>> BEGIN

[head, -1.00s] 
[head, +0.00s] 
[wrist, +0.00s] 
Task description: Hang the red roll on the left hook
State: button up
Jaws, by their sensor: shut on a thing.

>> END

_PROBLEM DETAILS_
Repeat every line of the data, exactly and in full.

_TASK OUTPUT_
[head, -1.00s] 
[head, +0.00s] 
[wrist, +0.00s] 
Task description: Hang the red roll on the left hook
State: button up
Jaws, by their sensor: shut on a thing.

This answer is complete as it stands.